Рукопись „Воробьиного царя“ у меня, завтра вышлю бандеролью. В „Гранях“ я не работаю свыше года, только терплю от них очередные огорчения, получая вместо гонорара за „Сатиры“ натурой, то есть свои же книги. Но на днях я там буду и скажу, чтобы Вам переслали авторские экземпляры „Воробьиного царя“.
У нас дожди, холод, ветер и мгла со всех сторон. Знакомый дантист, не лишенный геологической интуиции, уверял меня, что приближается пятый ледниковый период. Это ко всему-то остальному! Собственно, следовало бы после таких слов избить его и повеситься на подтяжках — а я вот принимаюсь за большую книгу для детей… Авось хоть в раскопках найдут.
Собираемся с женой в Италию: ей предлагают там уроки, а у меня на несколько месяцев будет литературная работа (все по детской части), с возможностью перевода в Америке на английский и еврейский языки (от двух бортов дуплет в угол). Ждем визу и укладываем вещи: накопилась чертова куча хлама — то патентованный самозажигатель, то упражнения в заумном языке г. А. Белого в семнадцати томах, — что брать с собой, что выбросить — решить не легко.

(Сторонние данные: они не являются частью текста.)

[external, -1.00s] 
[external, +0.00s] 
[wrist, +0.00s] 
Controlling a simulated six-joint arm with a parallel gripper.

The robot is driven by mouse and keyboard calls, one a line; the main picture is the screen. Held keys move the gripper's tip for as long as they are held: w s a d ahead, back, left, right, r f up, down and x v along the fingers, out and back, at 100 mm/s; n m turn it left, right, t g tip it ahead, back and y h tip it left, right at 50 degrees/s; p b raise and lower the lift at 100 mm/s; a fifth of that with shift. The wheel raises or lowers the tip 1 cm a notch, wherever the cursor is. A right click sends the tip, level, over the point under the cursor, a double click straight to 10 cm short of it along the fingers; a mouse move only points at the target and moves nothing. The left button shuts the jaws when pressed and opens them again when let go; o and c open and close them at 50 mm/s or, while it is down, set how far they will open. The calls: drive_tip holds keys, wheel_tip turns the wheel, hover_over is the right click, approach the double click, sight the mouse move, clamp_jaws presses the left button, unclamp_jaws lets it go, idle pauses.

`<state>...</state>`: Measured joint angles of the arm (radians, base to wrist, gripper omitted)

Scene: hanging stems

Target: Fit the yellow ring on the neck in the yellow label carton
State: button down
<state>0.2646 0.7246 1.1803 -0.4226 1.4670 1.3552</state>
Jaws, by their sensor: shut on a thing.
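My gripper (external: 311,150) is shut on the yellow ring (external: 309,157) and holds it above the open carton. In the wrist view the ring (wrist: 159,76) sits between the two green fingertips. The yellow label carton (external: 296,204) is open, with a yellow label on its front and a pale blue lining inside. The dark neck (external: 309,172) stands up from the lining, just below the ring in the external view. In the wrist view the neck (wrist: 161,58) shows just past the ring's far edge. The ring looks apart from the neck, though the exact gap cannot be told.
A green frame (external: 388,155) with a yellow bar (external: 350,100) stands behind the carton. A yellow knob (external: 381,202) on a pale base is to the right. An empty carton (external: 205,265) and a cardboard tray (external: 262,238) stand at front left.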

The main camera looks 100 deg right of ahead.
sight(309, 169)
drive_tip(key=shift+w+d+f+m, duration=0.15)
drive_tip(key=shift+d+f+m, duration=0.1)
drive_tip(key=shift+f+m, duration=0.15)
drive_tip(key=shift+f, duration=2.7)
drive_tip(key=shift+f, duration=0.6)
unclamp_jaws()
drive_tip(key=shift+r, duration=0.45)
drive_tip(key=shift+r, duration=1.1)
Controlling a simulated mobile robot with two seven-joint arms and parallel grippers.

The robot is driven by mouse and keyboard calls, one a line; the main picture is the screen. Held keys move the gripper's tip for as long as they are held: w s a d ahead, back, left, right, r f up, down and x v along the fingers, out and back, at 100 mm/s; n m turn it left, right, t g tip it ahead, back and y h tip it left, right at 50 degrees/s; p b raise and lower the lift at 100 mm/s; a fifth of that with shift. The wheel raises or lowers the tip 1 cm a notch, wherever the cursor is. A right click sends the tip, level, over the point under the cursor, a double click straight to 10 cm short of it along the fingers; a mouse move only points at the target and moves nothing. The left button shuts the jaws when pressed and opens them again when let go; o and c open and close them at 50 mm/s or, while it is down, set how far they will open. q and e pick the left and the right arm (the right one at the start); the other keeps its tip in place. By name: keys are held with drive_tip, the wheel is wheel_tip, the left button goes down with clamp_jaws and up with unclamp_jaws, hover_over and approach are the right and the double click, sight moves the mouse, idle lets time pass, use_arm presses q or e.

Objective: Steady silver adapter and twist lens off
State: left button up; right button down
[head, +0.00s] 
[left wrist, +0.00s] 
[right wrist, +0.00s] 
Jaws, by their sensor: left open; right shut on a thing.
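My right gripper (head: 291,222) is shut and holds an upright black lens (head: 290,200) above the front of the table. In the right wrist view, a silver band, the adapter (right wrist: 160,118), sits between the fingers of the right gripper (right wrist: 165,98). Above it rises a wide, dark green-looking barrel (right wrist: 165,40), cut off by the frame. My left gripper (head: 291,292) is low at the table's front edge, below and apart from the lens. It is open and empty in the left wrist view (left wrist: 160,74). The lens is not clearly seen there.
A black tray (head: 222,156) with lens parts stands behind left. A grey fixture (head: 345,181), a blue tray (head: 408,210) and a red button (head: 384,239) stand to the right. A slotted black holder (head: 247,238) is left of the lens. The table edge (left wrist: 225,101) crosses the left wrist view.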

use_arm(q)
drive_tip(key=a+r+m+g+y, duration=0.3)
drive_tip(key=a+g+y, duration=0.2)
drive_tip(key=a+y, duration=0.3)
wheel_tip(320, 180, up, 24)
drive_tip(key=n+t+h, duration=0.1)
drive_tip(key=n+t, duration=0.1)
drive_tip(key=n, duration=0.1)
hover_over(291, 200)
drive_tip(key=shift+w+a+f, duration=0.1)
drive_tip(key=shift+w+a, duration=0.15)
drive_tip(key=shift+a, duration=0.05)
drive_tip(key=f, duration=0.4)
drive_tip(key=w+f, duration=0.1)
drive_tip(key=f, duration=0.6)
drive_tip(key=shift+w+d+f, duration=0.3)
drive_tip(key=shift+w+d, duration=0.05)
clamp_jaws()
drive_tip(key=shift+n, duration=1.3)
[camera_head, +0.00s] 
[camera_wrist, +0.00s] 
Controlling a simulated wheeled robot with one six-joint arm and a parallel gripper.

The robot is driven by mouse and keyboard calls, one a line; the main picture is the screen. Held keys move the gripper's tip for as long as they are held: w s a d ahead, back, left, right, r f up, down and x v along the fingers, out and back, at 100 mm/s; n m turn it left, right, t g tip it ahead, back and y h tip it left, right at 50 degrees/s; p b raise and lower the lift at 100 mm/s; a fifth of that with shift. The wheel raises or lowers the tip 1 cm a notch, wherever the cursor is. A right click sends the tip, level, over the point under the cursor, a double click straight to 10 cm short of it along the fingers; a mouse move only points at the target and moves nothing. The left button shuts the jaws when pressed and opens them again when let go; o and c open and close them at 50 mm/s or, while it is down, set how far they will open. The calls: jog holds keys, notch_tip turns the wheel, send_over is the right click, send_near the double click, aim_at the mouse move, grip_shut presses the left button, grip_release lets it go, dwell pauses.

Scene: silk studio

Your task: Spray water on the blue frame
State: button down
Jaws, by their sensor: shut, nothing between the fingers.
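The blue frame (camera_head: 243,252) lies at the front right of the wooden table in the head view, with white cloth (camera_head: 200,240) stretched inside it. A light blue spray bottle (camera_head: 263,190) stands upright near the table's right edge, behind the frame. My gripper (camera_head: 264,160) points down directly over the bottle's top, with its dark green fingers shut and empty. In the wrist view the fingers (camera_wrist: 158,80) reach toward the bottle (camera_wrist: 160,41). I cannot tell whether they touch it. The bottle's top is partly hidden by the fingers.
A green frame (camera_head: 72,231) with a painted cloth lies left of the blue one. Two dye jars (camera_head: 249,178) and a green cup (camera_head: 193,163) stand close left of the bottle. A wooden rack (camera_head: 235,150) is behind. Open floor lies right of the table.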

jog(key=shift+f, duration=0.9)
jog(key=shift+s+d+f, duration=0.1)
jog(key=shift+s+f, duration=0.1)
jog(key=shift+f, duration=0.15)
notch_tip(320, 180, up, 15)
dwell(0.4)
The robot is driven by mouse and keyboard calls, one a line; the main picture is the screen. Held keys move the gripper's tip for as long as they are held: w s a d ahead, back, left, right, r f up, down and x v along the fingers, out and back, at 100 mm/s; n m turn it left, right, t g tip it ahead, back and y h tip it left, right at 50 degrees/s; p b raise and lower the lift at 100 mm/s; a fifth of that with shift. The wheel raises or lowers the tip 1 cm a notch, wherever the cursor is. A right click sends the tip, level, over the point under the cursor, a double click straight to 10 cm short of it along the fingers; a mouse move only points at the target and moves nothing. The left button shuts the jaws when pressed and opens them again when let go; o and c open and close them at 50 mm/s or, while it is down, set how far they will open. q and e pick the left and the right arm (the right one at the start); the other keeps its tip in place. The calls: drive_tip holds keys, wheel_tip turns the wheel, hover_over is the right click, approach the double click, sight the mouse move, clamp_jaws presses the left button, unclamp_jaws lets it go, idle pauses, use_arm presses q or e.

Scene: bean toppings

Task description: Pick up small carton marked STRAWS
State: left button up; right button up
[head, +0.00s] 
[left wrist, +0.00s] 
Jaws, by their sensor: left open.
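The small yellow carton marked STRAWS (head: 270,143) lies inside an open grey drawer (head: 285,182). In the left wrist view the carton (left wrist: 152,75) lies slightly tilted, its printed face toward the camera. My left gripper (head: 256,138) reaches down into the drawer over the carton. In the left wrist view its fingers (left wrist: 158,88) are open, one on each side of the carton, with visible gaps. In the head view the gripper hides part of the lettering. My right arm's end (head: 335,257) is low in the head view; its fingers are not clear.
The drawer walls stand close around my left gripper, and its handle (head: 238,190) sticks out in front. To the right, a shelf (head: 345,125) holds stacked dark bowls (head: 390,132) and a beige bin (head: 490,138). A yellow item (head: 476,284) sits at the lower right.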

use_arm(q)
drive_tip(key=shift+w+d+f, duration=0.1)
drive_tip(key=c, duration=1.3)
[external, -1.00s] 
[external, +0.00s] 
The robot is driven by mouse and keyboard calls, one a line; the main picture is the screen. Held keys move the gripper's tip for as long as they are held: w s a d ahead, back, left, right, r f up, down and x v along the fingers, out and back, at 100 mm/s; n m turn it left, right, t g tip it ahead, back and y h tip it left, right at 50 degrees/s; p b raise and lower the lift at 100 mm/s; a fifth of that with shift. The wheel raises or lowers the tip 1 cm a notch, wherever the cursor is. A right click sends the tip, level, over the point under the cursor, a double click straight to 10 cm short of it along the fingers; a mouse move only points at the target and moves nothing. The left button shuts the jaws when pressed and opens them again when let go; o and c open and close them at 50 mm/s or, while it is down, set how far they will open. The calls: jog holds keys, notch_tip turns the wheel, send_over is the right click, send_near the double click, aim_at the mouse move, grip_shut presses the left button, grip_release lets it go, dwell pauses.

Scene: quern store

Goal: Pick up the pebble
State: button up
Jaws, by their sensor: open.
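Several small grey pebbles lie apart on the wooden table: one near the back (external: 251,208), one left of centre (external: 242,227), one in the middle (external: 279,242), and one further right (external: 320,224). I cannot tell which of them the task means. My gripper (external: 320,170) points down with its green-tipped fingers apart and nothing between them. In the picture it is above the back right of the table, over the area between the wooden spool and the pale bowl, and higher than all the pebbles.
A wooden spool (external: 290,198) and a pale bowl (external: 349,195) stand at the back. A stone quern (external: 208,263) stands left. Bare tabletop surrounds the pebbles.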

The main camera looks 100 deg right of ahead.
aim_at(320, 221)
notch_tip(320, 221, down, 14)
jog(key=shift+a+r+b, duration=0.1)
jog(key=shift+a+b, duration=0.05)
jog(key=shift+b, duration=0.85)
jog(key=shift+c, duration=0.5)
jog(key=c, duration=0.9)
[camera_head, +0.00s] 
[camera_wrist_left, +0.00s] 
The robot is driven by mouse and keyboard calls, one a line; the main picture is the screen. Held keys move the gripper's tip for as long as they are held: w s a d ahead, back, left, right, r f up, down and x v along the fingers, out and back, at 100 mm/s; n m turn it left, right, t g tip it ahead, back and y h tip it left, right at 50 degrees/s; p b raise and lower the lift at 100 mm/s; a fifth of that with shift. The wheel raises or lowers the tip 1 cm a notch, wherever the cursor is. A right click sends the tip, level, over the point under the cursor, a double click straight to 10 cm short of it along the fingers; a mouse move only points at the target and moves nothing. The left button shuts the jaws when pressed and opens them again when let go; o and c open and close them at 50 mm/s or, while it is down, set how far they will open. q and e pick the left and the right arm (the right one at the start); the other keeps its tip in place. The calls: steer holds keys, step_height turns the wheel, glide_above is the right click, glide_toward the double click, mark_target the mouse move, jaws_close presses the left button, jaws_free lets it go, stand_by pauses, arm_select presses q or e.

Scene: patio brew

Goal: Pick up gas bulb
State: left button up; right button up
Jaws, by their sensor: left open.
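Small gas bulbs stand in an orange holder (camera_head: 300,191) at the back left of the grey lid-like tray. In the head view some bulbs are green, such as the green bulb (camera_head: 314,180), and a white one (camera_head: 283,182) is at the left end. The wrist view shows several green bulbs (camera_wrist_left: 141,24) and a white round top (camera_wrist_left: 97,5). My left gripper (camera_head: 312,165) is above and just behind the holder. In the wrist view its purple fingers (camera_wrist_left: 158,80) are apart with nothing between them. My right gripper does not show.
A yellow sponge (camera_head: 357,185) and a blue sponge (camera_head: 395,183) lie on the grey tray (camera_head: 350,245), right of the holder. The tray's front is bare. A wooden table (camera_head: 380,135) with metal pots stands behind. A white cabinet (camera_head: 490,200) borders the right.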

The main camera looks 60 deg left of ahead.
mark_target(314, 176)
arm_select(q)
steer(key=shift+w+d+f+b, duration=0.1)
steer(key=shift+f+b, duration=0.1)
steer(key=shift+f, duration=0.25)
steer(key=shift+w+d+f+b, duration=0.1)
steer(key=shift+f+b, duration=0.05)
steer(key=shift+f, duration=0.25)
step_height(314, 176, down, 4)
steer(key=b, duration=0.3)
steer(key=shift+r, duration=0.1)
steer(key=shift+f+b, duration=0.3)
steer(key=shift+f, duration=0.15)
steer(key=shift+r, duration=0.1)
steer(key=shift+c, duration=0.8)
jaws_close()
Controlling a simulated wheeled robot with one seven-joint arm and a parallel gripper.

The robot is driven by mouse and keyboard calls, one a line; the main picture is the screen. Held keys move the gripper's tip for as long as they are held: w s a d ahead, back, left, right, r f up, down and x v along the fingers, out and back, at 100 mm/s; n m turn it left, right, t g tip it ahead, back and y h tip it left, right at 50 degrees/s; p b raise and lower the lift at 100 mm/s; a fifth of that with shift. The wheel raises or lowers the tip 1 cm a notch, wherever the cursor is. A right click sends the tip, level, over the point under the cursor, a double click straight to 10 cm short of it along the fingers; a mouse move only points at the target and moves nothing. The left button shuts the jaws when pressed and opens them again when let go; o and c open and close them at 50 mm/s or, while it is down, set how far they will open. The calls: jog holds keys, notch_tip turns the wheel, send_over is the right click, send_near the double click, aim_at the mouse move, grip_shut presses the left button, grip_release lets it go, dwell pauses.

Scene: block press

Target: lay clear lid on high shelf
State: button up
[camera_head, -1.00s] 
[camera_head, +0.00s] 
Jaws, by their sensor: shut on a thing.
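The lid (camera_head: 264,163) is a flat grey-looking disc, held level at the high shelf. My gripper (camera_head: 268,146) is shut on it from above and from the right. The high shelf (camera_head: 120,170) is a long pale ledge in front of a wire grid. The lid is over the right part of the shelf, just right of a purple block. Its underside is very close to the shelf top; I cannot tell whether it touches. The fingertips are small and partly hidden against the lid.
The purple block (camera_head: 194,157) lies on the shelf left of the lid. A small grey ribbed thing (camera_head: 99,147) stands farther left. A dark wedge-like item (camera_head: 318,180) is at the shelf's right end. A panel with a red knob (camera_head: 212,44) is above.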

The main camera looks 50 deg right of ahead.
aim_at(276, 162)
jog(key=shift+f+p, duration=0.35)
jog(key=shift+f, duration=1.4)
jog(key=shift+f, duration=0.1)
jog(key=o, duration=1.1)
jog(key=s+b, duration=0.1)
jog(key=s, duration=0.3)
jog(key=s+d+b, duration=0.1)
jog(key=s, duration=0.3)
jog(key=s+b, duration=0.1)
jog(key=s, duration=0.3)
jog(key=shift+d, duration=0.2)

Посылаю Вам свою третью книгу стихов „Жажда“. „Издание автора“ — очень сложная комбинация из неравнодушного к моей Музе типографа, остатков случайно купленной бумаги, небольших сбережений и аванса под проданные на корню экземпляры. Типографию уже окупил, бумагу тоже выволакиваю. Вот до чего доводит жажда нерукотворных памятников…
Посылаю Вам также второй экземпляр для И. А. Бунина, адреса которого не знаю, и прошу Вас передать ему эту книжку вместе с поклоном.
Будьте здоровы, дорогой Александр Иванович. Семейству Вашему оба кланяемся. Из Италии напишу Вам обстоятельно, есть всякие планы, надо что-нибудь для детей сделать, да в здешней оголтелой жизни три с лишним года как в котле выкипели.